It’s not as far fetched as it sounds. In fact, the odds are increasingly in your favor. A record number of individual retirement accounts (IRAs) and 401(k) accounts now hold $1 million or more, according to a new study by the brokerage firm Fidelity. It found that 441,000 of the IRA and 401(k) accounts that it manages held $1 million or more as of the fourth quarter 2019. The fourth-quarter total marks a 15% jump compared to the from the third quarter of 2019, when 382,400 retirement accounts held $1 million or more—a record at the time. 

Also on the plus side:  The average amount saved in a 401(k) or IRA increased 7% between the third and fourth quarters of 2019. Fidelity customers had an average of $112,300 saved in 401(k)s for the fourth quarter of 2019, up from $105,200 in the third quarter. Customers had an average of $115,400 saved in IRAs, up from $110,200.

(A higher number of 401(k)s had $1 million or more, compared to IRAs. A total of 233,000 401(k) accounts held $1 million or more while 208,000 IRA accounts held $1 million or more.) 

Fidelity is reportedly one of the largest retirement account providers, with a combined 27 million 401(k) and IRA accounts. 

What does it take to be a millionaire?

There are nearly 19 million millionaires in the United States, more than in any other country. Yet, the number of millionaires in the U.S. accounts for less than 1% of the population. 

Financial advisors and retirement organizations including the AARP often suggest that a range of $1 million to $1.5 million is a benchmark for retirement savings. While more 401(k)s and IRAs than ever have $1 million or more at Fidelity, only 1.6% of the accounts there hold $1 million or more.

What you need to have saved for retirement varies from person to person. Either way, it is important to know your goal for retirement savings and to account for those savings in your budget.

401(k)s vs. IRAs

While you plan for retirement, it is important to know the difference between the types of accounts.

A 401(k) is a qualified employer-provided retirement plan, meaning it satisfies federal tax guidelines for such plans. Often, an employer will provide this plan to employees with an additional perk, called a matching contribution. This means that employers match the funds you place into your account, generally up to a certain percentage, potentially allowing you to save more, faster.

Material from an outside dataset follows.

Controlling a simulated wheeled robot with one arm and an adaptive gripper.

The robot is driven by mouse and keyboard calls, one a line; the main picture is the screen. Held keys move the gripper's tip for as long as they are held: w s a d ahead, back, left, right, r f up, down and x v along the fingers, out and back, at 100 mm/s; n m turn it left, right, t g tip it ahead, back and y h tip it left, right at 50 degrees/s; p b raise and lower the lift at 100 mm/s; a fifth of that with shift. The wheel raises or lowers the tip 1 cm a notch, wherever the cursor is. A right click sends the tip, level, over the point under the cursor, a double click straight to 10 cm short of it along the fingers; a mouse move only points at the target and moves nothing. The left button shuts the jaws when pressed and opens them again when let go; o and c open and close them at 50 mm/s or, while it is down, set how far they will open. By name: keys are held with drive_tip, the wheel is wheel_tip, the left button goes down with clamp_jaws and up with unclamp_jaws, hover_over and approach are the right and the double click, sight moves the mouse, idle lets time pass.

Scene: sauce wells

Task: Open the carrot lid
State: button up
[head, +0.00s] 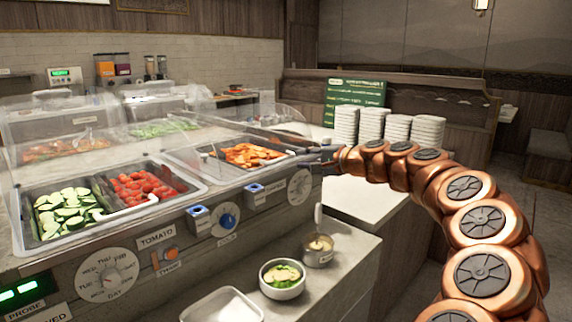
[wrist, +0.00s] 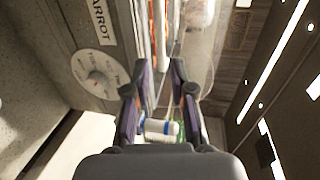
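The carrot well (head: 255,154), full of orange pieces, is at the right end of the counter in the head view. A clear curved cover (head: 262,114) shows around its back; I cannot tell exactly how the carrot lid sits. Its clear edge also seems to show in the wrist view (wrist: 207,62). My gripper (wrist: 158,80) is at the well's right end, its two dark fingers apart. A white cylinder with a blue end (wrist: 161,128) shows between the fingers near the palm; I cannot tell whether it is the lid's handle or touches them. The carrot label (wrist: 101,22) is at upper left.
Cucumber (head: 66,212) and tomato (head: 147,187) wells are to the left. Plate stacks (head: 372,124) and a green sign (head: 355,100) stand behind my arm. A bowl (head: 283,281), a small metal pot (head: 318,251) and a white tray (head: 222,306) are on the lower front shelf.

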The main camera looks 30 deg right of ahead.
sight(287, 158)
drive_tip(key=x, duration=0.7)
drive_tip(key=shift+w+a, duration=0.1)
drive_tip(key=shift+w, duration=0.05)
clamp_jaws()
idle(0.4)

As of 2020, you can contribute up to $19,500 annually to your 401(k) if you’re younger than 50 years old. You can contribute an extra $6,500 per year if you’re 50 or older.

When you contribute to your 401(k), you contribute pre-tax income. Once you start withdrawing from your 401(k) in retirement, typically at age 70½, you will pay taxes on that income.  

An IRA, on the other hand, is an individual retirement account that anyone who earns income can open up through a brokerage or financial institution. There are two types of IRAs: Traditional IRAs and Roth IRAs. 

Traditional IRA accounts provide some tax advantages, as your contributions are made from your income on a pre-tax basis.  Account owners pay taxes on the funds when they withdraw them.

You can contribute to a Roth with income after taxes have been deducted. In contrast to a traditional IRA whose withdrawals are taxed, Roth investors generally don’t pay taxes on withdrawals once they’ve reached retirement age.

As of 2020, you can contribute up to $6,000 annually to an IRA if you’re younger than 50 and up to $7,000 annually if you’re 50 or older.

Good to know: It’s probably easier to save $1 million or more in a 401(k) than an IRA. A 401(k) lets you put away more money, and if there’s an employer match on funds, it can all really add up over time.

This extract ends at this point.